### Supplied material
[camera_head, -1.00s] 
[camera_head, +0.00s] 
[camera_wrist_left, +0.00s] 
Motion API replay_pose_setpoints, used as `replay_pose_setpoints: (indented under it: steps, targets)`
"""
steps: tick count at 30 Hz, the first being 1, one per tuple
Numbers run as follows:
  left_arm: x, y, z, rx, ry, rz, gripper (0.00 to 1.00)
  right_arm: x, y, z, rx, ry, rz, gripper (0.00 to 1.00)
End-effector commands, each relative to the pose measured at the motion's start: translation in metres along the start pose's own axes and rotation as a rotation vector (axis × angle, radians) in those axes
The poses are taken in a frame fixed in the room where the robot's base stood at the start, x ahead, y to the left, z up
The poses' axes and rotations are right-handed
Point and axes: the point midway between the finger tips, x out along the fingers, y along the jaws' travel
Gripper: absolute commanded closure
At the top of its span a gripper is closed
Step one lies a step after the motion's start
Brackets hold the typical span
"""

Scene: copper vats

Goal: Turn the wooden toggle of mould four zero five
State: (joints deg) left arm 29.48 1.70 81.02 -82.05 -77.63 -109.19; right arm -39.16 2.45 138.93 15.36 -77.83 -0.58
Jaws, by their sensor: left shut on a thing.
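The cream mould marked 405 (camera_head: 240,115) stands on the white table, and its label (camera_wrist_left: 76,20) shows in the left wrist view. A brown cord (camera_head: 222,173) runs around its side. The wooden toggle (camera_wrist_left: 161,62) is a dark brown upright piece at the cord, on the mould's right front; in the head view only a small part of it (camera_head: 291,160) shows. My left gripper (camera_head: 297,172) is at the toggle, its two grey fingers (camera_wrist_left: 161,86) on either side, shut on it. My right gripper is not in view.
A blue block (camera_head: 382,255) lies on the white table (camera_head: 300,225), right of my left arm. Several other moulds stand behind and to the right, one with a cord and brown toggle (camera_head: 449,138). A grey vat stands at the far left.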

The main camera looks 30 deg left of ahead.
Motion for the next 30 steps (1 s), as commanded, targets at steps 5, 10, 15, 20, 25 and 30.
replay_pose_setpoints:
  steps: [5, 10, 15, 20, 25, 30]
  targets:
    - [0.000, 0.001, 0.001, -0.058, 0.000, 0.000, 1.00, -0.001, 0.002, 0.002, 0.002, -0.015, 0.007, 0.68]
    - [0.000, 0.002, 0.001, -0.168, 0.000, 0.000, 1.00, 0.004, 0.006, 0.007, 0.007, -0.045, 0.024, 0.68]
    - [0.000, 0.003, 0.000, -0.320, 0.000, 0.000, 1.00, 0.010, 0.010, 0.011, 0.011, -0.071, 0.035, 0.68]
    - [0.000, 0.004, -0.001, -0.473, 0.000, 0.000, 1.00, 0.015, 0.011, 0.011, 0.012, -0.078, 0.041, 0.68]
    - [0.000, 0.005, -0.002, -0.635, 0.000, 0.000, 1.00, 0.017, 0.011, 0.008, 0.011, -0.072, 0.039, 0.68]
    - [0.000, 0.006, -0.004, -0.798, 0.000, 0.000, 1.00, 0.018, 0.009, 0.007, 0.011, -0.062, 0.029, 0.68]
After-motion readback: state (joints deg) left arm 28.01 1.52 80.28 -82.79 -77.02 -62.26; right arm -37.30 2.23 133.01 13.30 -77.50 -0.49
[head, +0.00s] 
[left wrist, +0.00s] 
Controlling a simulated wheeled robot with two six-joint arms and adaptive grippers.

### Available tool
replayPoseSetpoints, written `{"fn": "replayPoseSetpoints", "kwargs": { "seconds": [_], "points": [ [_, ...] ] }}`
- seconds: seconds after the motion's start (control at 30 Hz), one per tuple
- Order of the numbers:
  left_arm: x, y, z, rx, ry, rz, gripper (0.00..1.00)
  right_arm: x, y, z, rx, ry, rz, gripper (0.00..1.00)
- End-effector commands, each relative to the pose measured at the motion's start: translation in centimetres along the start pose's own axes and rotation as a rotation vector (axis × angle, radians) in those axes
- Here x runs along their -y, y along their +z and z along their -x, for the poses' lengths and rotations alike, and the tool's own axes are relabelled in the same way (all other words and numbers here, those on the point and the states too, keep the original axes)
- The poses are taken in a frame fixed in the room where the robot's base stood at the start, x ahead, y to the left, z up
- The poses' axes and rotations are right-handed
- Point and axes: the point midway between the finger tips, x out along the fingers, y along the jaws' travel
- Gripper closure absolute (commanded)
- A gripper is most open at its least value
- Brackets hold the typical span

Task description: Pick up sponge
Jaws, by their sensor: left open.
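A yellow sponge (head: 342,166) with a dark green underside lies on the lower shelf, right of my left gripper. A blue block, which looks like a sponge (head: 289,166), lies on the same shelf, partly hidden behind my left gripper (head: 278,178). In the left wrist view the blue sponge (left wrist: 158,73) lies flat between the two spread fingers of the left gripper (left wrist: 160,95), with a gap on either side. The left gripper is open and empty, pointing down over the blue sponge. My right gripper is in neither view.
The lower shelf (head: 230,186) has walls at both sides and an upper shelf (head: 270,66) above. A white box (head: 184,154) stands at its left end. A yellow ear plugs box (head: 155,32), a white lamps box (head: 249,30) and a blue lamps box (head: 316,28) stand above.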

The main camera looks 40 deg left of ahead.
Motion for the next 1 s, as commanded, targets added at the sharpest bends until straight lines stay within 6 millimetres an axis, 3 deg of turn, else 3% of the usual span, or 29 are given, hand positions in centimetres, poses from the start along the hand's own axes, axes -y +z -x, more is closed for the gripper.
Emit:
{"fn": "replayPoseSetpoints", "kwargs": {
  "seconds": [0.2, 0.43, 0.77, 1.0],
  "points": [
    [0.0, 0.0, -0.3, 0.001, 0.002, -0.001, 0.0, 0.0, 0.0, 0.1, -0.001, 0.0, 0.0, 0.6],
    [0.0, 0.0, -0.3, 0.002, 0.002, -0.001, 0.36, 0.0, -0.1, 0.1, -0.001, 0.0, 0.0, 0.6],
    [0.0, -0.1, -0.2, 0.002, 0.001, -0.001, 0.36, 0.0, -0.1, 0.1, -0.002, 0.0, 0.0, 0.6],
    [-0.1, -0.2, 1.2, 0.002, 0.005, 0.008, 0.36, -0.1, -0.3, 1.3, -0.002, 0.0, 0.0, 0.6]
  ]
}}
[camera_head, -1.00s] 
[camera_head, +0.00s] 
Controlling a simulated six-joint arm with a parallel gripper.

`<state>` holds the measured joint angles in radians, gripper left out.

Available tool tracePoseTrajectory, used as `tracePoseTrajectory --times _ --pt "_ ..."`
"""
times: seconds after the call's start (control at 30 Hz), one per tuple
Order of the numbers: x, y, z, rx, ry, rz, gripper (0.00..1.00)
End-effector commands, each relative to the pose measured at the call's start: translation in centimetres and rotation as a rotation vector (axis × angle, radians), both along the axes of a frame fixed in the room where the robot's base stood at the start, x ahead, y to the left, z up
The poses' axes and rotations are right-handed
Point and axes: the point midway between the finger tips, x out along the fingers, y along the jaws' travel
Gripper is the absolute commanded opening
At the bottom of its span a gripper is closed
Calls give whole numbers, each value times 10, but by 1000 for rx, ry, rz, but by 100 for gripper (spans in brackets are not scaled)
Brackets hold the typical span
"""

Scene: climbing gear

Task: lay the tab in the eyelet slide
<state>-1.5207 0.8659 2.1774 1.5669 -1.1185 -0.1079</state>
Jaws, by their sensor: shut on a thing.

### What the task requires
Gather up, from the records above, each line where the word "taken" appears.

### Exercise answer
The poses are taken in a frame fixed in the room where the robot's base stood at the start, x ahead, y to the left, z up
- The poses are taken in a frame fixed in the room where the robot's base stood at the start, x ahead, y to the left, z up

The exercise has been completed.